In the hours leading up to the vote, members and aides were under no illusions the bill was on a fast track to law despite a last-minute lobbying blitz from the Trump administration that included visits from Attorney General Jeff Sessions and Homeland Security Secretary Kirstjen Nielsen as well as an impromptu bus trip to the White House, where Trump sought to personally convert members who were still undecided.
"I haven't seen evidence that the momentum is there to pass it," one senior Republican aide told CNN.
Members were sober about the realities. The bill, aides admitted, could fail. Even if it passed, it faced little future in the Senate, where Majority Leader Mitch McConnell, a Kentucky Republican, would need 60 votes and Democratic support to pass it. And a last-minute reversal by Trump to issue an executive order intended to halt family separations along the border took some pressure off members of Congress to act immediately to stop the heartbreaking stories of parents and children being divided.
Closing a chapter in immigration fight
Aides noted that a failed, negotiated Republican immigration bill was better than the alternative.
After all, the entire exercise had been born out of a rebellion by House moderates who in May sought to use a rarely deployed procedural move, a discharge petition, that would have bypassed leadership and forced a vote on four different immigration bills. That was a nonstarter for leaders, who took every opportunity they could to remind members that an uncontrolled immigration debate just months ahead of a midterm election would be an unmitigated disaster and a futile exercise.
To stop the petition, leaders worked with conservatives and moderates on a Republican compromise bill that under other circumstances might never have been drafted, not to mention seen the light of day.
"Everyone wants (to know) will it pass, will it pass, will it pass? That's not the goal here," the aide said. "The goal was to stop the discharge petition."
But the long-simmering distrust among Republican moderates, leadership and conservatives on immigration is years in the making and has been quick to fester.
In a test of loyalty, some of Trump's closest allies were still blasting the immigration bill -- the same one the President said he supported-- ahead of the vote.

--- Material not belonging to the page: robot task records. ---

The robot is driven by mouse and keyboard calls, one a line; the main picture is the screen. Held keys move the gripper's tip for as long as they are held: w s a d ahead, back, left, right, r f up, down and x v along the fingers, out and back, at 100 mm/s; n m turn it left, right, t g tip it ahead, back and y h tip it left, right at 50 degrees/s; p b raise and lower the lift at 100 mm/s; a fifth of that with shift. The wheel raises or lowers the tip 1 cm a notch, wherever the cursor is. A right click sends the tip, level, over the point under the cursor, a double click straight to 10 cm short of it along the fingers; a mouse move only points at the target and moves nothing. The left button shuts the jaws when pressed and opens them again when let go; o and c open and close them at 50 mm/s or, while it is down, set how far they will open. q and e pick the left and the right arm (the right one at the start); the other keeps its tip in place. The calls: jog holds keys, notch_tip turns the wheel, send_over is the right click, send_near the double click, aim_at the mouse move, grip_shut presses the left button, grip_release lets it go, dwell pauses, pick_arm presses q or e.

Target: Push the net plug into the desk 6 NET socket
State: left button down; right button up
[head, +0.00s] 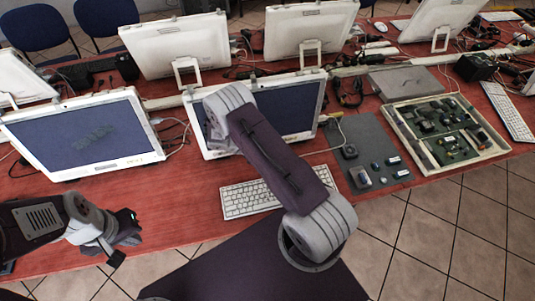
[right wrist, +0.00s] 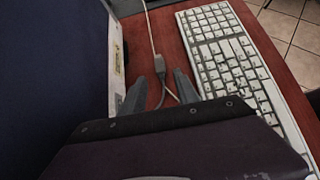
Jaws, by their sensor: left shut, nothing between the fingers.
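A small grey connector (right wrist: 159,65) on a thin pale cable (right wrist: 149,25) lies on the red desk between a monitor and a keyboard in the right wrist view. I cannot tell for sure that it is the net plug. My right gripper (right wrist: 160,85) is open, its two dark fingers apart, with the connector just beyond the fingertips and thin cable between them. In the head view my right arm hides this gripper. My left gripper (head: 122,240) is shut and empty at the desk's front left. I cannot make out a socket marked desk 6 NET.
The middle monitor (head: 305,105) stands close beside my right arm. A white keyboard (head: 248,198) lies in front of it. A grey mat (head: 362,140) with small parts and an open case with a circuit board (head: 442,130) lie to the right. Another monitor (head: 82,133) stands left.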

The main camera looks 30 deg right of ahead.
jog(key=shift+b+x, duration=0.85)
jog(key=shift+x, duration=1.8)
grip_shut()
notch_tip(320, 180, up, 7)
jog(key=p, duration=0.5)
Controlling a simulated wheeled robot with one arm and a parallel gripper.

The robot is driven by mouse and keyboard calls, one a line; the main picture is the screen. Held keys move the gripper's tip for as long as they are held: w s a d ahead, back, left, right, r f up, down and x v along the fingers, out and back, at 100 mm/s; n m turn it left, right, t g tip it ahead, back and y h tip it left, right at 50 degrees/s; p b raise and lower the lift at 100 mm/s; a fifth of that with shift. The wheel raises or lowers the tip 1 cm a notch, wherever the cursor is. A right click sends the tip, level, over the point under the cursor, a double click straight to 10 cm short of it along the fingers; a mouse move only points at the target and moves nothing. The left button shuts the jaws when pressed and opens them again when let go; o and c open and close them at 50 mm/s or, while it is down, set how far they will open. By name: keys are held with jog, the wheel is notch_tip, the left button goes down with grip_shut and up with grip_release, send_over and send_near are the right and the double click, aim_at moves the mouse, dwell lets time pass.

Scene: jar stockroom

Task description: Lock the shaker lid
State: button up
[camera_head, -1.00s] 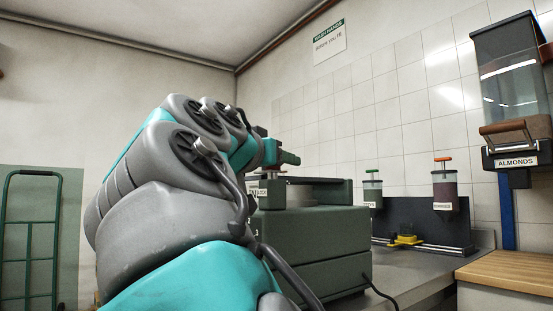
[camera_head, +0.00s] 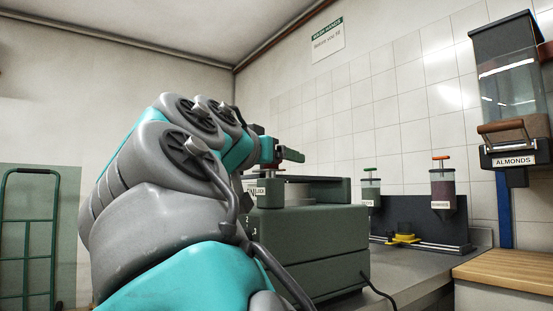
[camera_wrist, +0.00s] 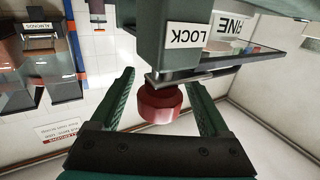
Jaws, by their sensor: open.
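The shaker (camera_head: 310,225) is a dark green machine on the counter, with a dark flat lid (camera_head: 318,180) on top. A block with a LOCK label (camera_wrist: 188,36) fills the upper middle of the wrist view, which appears upside down. A red round knob (camera_wrist: 158,104) projects from this block on a short metal stem. My gripper (camera_wrist: 160,80) is open, with one green finger on each side of the knob. Gaps show between the knob and both fingers. In the head view my gripper (camera_head: 285,155) is at the shaker's top left, and my arm hides part of that side.
The counter right of the shaker holds a dark rack (camera_head: 415,223) with two small jars and a yellow piece (camera_head: 403,239). An almond dispenser (camera_head: 510,100) hangs on the right wall. A green hand truck (camera_head: 28,235) stands at far left.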

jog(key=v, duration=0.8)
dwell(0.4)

Republican divisions boil over
Conservative House Freedom Caucus Chairman Mark Meadows, one of Trump's earliest endorsers and a close confidant, told reporters that " the compromise bill is not ready for prime time. I'll leave it at that."
On the floor of the House Wednesday evening, the North Carolina Republican unloaded on Speaker Paul Ryan so that it was visible to reporters watching in the gallery. The disagreement was over which version of a conservative immigration bill had made it to the House Rules Committee. An angry Meadows laced into Ryan, saying several times, "I'm done," and even saying he'd be willing "to sign the dang discharge petition." (Meadows later clarified to reporters that he would not sign the petition.)

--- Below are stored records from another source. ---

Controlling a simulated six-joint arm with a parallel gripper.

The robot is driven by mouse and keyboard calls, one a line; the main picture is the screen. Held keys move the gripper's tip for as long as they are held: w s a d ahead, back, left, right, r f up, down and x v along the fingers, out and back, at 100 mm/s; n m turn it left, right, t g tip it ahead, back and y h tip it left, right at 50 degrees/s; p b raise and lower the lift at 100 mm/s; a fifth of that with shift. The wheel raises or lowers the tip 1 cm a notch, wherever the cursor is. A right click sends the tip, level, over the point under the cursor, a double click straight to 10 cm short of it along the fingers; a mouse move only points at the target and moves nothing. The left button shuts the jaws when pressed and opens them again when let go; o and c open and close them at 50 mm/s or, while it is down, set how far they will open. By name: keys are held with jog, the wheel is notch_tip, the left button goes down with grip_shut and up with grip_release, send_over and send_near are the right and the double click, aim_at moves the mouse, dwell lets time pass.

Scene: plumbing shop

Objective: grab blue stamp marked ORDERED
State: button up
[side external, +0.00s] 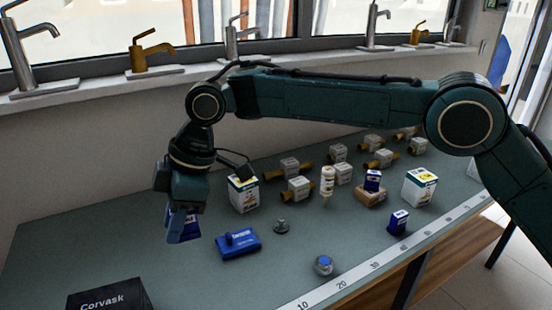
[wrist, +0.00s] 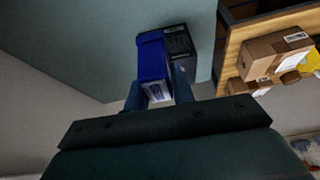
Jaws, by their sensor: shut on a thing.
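My gripper (side external: 180,226) hangs at the left of the bench, shut on a blue stamp (side external: 191,229) with a pale lower part. The stamp looks held above the bench top. The wrist view shows the blue stamp (wrist: 152,58) between the fingers of my gripper (wrist: 159,92). Its marking cannot be read.
A blue flat box (side external: 238,243) and a grey fitting (side external: 281,227) lie right of my gripper. A black Corvask box (side external: 108,297) stands at front left. White boxes (side external: 244,195) and several brass valves crowd the back. A ruler strip (side external: 375,268) runs along the front edge.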

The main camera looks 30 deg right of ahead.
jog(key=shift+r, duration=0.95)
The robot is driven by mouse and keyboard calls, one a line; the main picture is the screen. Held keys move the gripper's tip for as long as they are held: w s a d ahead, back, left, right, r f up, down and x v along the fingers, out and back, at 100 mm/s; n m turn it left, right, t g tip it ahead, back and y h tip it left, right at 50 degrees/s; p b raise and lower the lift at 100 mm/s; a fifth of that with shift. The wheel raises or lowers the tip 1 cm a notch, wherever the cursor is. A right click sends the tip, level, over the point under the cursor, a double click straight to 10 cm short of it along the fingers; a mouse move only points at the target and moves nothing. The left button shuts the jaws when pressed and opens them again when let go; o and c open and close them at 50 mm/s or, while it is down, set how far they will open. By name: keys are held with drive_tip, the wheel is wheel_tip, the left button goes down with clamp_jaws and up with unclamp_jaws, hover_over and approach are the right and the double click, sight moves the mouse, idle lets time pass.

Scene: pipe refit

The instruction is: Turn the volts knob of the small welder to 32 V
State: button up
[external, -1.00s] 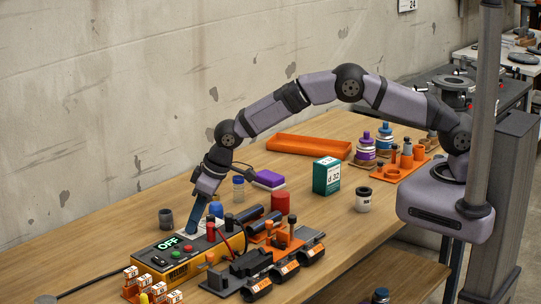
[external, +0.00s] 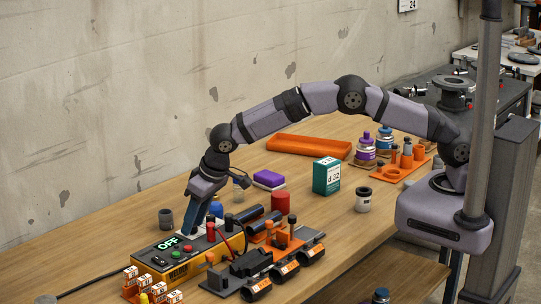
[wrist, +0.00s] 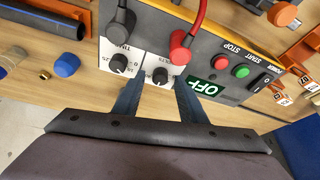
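The small welder (external: 178,271) is a yellow box with a dark top panel on the bench. Its green display (wrist: 205,87) reads OFF. In the wrist view, the volts knob (wrist: 160,75) is small and black on a white scale plate, and a similar time knob (wrist: 118,62) is to its left. My gripper (wrist: 160,82) is open, with one blue finger on either side of the volts knob in the picture. I cannot tell whether the fingers touch it. In the external view, my gripper (external: 186,234) points down at the panel and hides the knobs.
A red plug (wrist: 180,54) and a black plug (wrist: 120,27) with cables stand close beyond the knobs. Green (wrist: 242,71) and red (wrist: 222,61) buttons are to the right. A grey cup (external: 166,218) stands behind the welder. Black pipe clamps (external: 257,290) are in front.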

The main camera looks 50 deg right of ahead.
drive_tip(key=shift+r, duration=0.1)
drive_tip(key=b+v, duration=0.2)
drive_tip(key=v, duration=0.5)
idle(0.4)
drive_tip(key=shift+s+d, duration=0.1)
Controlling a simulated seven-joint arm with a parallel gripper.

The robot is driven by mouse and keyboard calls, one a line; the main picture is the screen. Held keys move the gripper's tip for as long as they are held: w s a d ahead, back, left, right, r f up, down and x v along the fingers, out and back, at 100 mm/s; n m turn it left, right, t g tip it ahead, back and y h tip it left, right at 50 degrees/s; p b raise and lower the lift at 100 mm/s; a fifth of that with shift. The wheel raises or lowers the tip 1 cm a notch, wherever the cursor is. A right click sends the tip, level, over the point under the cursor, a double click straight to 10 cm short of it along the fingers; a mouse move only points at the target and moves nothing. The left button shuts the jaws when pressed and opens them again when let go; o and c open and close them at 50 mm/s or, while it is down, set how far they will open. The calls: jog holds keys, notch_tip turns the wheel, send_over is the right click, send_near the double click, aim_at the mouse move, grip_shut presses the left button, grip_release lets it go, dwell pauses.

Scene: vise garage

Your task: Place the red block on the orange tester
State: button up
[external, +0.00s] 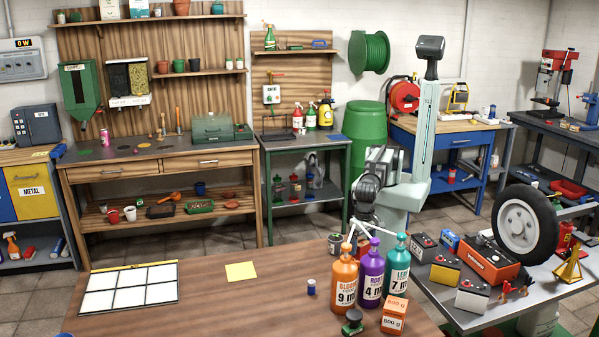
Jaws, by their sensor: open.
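The orange tester (489,262) appears to be the orange box with a dark top on the grey bench at the right, in front of a tyre. My gripper (361,232) points down near the wooden table's back edge, behind the bottles, and is open. Its fingertips are partly hidden by the bottles, and I see nothing held. It is well to the left of the tester.
Orange, purple and teal bottles (371,276) stand in front of my gripper, with an orange 800 g box (395,315) beside them. Battery-like boxes (444,273) crowd around the tester. The wooden table's middle (235,305) is mostly clear near a white grid panel (128,287).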

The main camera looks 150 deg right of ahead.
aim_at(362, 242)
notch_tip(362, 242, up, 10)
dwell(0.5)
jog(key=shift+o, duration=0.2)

He was hardly the only Republican testing his bond with the President.
Lou Barletta, a Republican from Pennsylvania, was also among them. Running for the Senate, Barletta was one of the first members of the House to endorse Trump and he was at the meeting of undecided lawmakers Wednesday at the White House. He told Trump directly that he could not back the bill.
Barletta told reporters he explained to the President that he had made a national reputation as the hardline immigration mayor of Hazleton, and he viewed the compromise bill as too much amnesty.
"He understood," Barletta said of the President. "He understood."
The bill has also earned some criticism from moderates.
"This is not a softy bill," said Rep. Ryan Costello, a moderate from Pennsylvania who will ultimately support the bill.
Rep. Leonard Lance, a moderate from New Jersey, told CNN he was still undecided.
The vote Thursday -- and the rarity of discussing such a broad immigration package on the House floor -- reflected how much the GOP has changed over the last few decades on immigration. Once the party of compassionate conservatism under President George W. Bush and a party that supported a massive immigration bill under President Ronald Reagan, members admit immigration has grown more and more contentious and less and less a topic they want to debate openly on the floor.
"It wasn't as politicized an issue then," said Rep. Joe Barton, a Republican from Texas who voted against the 1986 immigration bill in the House. "I hate to use the world simple, but I will say it was less complex."